*Short problem*
Find every line in the records that holds the string "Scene". Copy each one.

Rows from a robot dataset:
══════
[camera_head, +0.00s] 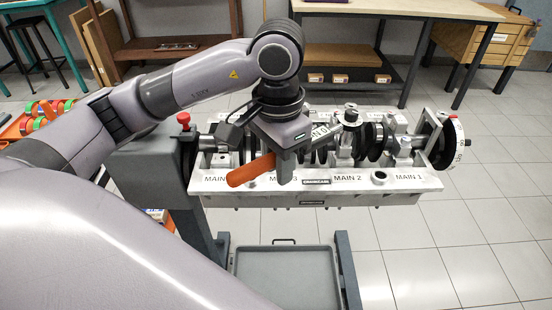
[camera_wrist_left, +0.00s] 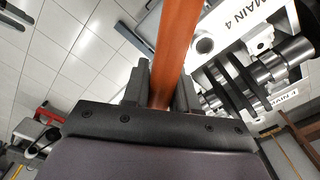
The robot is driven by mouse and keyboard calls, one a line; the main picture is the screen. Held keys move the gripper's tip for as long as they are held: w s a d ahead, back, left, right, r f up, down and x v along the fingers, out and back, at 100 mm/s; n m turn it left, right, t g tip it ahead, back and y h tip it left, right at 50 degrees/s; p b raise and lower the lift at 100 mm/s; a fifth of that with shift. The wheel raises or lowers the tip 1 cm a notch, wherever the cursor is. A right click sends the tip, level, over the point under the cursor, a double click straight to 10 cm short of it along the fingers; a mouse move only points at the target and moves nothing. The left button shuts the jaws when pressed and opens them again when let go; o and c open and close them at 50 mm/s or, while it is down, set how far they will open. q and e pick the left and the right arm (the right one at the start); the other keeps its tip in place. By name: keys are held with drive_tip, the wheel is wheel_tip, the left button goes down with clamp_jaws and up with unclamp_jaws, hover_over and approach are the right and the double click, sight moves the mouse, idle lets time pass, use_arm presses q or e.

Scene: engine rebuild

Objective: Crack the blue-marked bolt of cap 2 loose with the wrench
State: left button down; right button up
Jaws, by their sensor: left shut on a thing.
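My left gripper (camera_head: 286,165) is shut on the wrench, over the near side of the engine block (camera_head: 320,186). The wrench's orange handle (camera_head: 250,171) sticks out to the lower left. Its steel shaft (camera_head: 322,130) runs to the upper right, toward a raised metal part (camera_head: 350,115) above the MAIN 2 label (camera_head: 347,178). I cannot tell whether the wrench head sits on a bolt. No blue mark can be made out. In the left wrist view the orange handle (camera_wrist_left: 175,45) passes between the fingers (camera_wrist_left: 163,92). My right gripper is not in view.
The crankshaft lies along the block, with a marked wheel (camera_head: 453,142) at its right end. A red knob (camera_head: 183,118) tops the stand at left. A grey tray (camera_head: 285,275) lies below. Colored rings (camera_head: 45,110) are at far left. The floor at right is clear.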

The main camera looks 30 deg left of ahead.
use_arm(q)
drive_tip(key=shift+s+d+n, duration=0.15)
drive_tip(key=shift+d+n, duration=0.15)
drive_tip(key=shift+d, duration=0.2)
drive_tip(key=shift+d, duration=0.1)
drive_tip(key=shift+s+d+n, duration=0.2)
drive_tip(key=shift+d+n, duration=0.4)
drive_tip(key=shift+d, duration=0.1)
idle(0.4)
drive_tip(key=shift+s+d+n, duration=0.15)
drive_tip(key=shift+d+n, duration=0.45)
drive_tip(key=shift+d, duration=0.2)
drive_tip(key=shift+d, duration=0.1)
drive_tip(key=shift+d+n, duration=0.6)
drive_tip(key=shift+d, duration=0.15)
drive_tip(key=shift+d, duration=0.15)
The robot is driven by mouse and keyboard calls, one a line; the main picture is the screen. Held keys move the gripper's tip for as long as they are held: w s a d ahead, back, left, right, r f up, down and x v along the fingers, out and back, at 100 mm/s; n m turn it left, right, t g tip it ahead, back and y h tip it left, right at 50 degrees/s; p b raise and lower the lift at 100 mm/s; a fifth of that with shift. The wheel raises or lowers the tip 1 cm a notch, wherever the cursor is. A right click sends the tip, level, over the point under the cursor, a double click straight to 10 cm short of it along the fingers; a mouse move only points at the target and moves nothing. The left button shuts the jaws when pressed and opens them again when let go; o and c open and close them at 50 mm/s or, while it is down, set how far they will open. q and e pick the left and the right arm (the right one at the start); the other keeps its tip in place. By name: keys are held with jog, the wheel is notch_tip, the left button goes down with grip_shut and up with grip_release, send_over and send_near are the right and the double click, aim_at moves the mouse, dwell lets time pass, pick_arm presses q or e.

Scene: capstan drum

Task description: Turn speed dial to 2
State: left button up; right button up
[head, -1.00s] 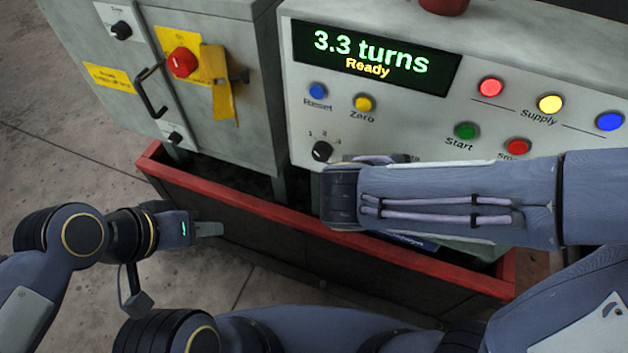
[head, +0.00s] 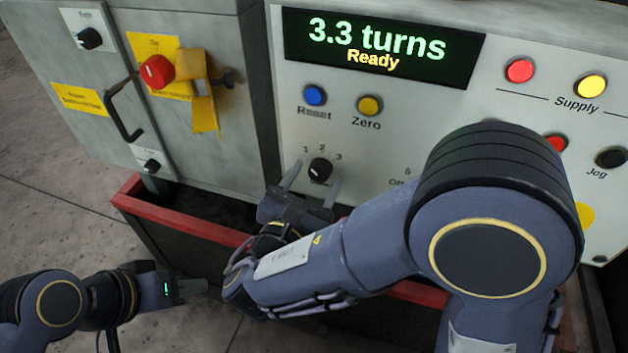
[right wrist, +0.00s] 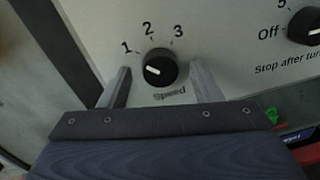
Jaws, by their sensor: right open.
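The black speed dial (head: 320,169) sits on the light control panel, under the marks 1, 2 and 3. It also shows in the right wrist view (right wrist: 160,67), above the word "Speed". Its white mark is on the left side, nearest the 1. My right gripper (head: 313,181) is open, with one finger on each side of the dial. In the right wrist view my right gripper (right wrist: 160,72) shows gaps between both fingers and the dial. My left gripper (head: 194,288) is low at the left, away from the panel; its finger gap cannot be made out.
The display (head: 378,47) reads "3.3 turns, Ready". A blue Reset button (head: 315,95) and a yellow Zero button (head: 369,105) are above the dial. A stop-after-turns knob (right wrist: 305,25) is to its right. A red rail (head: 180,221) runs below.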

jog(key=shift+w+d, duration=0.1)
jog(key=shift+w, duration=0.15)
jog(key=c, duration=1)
══════
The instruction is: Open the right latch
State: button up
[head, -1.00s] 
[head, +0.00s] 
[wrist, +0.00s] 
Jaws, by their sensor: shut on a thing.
══════
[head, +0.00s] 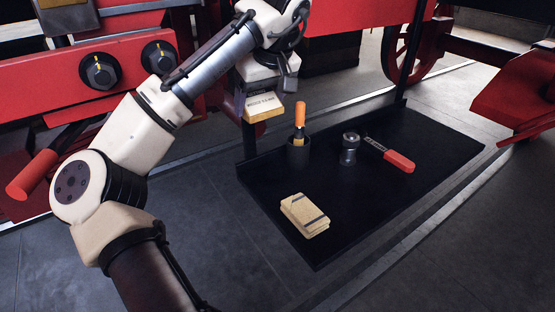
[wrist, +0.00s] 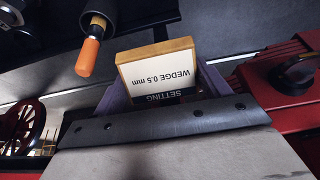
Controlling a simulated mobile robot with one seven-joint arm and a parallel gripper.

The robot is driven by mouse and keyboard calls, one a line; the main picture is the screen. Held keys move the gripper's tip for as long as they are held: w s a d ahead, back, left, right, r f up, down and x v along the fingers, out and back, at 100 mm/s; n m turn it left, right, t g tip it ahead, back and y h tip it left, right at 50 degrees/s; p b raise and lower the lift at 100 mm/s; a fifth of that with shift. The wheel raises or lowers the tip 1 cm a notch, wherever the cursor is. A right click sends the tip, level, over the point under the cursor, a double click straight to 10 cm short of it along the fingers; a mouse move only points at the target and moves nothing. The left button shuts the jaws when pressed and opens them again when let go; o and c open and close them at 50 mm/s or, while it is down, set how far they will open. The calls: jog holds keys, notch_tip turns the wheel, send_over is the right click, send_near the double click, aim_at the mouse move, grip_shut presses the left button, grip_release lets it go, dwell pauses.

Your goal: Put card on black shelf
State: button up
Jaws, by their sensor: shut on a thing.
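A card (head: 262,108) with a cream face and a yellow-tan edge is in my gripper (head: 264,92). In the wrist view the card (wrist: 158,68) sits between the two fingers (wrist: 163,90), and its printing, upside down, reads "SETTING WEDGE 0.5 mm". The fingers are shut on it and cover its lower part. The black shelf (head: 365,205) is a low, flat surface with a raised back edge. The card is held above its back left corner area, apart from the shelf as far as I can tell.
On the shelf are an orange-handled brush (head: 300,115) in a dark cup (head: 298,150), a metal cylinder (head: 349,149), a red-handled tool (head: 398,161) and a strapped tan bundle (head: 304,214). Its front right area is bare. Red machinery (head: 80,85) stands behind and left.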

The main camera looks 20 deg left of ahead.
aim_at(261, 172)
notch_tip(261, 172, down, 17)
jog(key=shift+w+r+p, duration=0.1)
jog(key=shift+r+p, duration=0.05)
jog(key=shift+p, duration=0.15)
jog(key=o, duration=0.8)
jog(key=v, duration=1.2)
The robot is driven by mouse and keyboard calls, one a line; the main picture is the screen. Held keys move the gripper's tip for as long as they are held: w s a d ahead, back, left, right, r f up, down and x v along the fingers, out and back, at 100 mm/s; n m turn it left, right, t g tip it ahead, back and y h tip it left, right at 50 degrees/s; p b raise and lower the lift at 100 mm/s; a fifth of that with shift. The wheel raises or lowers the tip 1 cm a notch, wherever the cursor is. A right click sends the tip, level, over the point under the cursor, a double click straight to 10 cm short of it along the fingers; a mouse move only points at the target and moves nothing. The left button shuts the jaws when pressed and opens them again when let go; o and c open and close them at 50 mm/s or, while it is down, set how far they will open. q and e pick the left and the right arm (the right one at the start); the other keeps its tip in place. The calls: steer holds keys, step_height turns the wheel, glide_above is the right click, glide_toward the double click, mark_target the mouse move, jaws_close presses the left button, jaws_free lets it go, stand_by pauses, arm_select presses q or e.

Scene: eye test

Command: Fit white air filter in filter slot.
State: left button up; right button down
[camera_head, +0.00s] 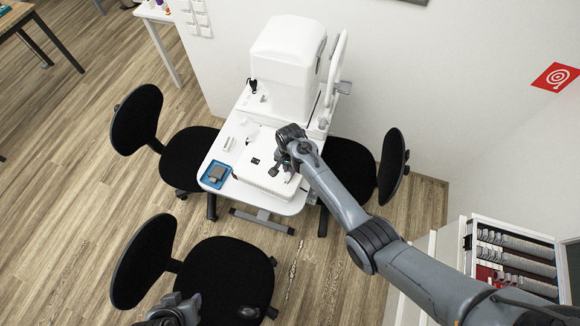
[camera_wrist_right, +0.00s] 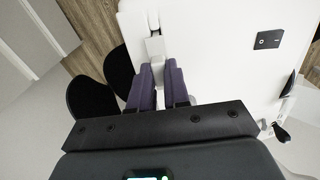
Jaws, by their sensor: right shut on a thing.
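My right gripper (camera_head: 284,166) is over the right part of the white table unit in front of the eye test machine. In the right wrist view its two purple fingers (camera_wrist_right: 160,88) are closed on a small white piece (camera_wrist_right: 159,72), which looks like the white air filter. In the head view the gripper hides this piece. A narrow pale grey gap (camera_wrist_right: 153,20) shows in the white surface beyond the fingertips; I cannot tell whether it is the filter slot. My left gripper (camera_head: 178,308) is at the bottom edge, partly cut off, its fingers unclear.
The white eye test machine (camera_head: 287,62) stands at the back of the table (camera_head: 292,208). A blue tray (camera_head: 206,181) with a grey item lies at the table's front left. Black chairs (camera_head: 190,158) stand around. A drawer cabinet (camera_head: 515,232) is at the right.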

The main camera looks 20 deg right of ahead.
══════
*Output of the task*
Scene: engine rebuild
Scene: capstan drum
Scene: eye test

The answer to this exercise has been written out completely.